Molti affermano che dietro la pena capitale, specie per i reati di omicidio, vi sia il desiderio di vendetta mascherato da principio di giustizia, specie dei familiari della vittima, ma in parte anche della società civile. Questo desiderio può in certi limiti essere compreso ma certo lo stato deve resistere alla tentazione di vendicarsi. Se i codici moderni non ammettono come pene lo stupro di uno stupratore o la tortura di un torturatore non è certo perchè tollerano tali reati, ma perchè la società si deve basare su un sistema di valori diversi da quelli che condanna, “le leggi per allontanare i cittadini dall’assassinio ordinano un pubblico assassinio” (Cesare Beccaria). Se si dice che alcuni criminali meritano di morire lo stato deve poter determinare esattamente quali sono queste persone ma tutti i sistemi giudiziari sono vulnerabili verso la discriminazione e l’errore, la realtà della pena di morte è che nella scelta di chi verrà giustiziato o no giocano spesso fattori estranei alla natura del crimine, come l’ambiente etnico e sociale, i mezzi finanziari, le opinioni politiche del reo o le esigenze elettorali di alcuni governatori. Come se tutto questo non fosse sufficiente a convincere sull’ingiustizia della pena di morte bisogna considerare anche il fatto che essa vìola la convenzione dell’O.N.U. sui diritti umani del 1948 la quale afferma che nessun individuo potrà essere sottoposto a torture o a trattamenti o punizioni inumane o degradanti. Se appendere una persona per le braccia finchè non provi un dolore insopportabile è condannato come tortura come si può allora definire l’impiccagione? Se applicare 100 volt di elettricità alla parti più sensibili del corpo di un uomo provoca disgusto e sdegno, quale deve essere la reazione quando sono applicati 2000 volt al suo corpo per ucciderlo? Se una pallottola paralizzante o una sostanza chimica iniettata per provocare dolore prolungato sono strumenti di tortura come devono essere chiamati quando sono usati per uccidere per mezzo del plotone di esecuzione o dell’iniezione letale? C’è da chiedersi se la presenza di un procedimento legale può davvero giustificare la loro disumanità.

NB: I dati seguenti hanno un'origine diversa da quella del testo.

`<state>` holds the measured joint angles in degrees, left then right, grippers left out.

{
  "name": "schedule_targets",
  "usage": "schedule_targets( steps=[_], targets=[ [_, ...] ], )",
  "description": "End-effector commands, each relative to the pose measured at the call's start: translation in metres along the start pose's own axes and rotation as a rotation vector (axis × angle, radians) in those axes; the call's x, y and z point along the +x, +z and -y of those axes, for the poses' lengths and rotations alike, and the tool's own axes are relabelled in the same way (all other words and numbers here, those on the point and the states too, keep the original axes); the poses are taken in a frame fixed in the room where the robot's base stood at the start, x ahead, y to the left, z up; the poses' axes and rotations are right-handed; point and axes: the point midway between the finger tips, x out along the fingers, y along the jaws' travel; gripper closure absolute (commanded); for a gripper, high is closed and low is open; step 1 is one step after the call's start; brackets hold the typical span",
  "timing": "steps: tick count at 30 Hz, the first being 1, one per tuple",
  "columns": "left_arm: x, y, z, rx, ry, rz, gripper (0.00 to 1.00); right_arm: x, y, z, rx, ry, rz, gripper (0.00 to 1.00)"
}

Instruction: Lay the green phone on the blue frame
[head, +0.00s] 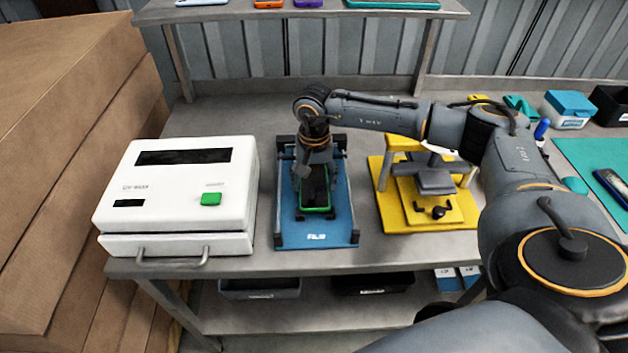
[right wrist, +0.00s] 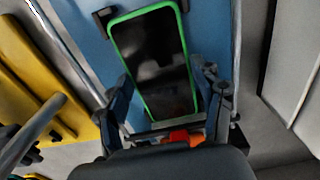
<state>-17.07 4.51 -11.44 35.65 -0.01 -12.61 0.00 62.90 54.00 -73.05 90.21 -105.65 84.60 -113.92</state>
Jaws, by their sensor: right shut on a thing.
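The green phone (head: 316,200) has a black screen and a bright green rim. It is over the blue frame (head: 290,235), a flat blue plate with black corner pieces and metal rails. In the right wrist view the phone (right wrist: 155,60) is face up, slightly tilted against the frame (right wrist: 85,35). My right gripper (head: 315,185) comes down from above, with its fingers (right wrist: 168,92) shut on the phone's two long sides near its near end. I cannot tell whether the phone touches the plate. My left gripper is not in view.
A white box machine (head: 180,190) with a green button stands left of the frame. A yellow press (head: 430,205) stands close on the right, under my arm. Cartons (head: 60,120) are at the far left. A shelf (head: 300,14) with several phones is behind.

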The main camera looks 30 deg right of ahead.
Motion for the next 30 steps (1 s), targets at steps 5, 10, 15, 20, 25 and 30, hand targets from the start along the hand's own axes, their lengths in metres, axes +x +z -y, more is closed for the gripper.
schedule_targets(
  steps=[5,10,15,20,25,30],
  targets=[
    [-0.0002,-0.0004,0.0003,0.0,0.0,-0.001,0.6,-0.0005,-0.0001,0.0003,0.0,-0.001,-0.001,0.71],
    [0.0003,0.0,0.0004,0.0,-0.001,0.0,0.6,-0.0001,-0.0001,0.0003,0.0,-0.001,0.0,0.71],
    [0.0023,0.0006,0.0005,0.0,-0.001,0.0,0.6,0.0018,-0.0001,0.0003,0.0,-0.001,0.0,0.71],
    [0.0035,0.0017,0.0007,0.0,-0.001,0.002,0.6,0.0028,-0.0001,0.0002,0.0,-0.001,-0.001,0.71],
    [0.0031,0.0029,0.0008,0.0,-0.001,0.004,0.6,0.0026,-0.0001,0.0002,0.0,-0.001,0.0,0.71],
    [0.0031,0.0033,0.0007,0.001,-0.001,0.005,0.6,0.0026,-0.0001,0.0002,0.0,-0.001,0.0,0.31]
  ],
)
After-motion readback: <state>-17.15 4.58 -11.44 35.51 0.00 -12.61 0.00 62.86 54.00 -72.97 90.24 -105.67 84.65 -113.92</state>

C’è chi afferma che la pena di morte debba essere applicata solo per i reati più efferati, ma i diritti umani valgono e devono valere sia per i peggiori sia per i migliori degli uomini, perchè proteggono tutti noi. Spesso è l’opinione pubblica che richiede la pena capitale e questa giustificazione fa riferimento a sondaggi, ma il rispetto dei diritti umani non può dipendere dall’opinione pubblica; se una persona compie un gesto terribile può “meritarsi” di essere torturata o imprigionata senza processo o uccisa a vista? Credo che si debba necessariamente concordare con Beccaria quando afferma che “non è l’intensità della pena che fa il maggior effetto sull’animo umano ma l’estensione di essa, perchè la nostra sensibilità è più facilmente mossa da minime ma replicate impressioni che da un forte ma passeggero evento”. Serve quindi per arginare la criminalità non il ricorso alla pena di morte ma pene certe e misure di prevenzione dei reati come il lavoro su importanti fattori socio-economici quali la povertà, la disuguaglianza sociale, disoccupazione, emarginazione, discriminazione e l’effetto stigmatizzante delle istituzioni carcerarie che possono essere fattori criminogenetici.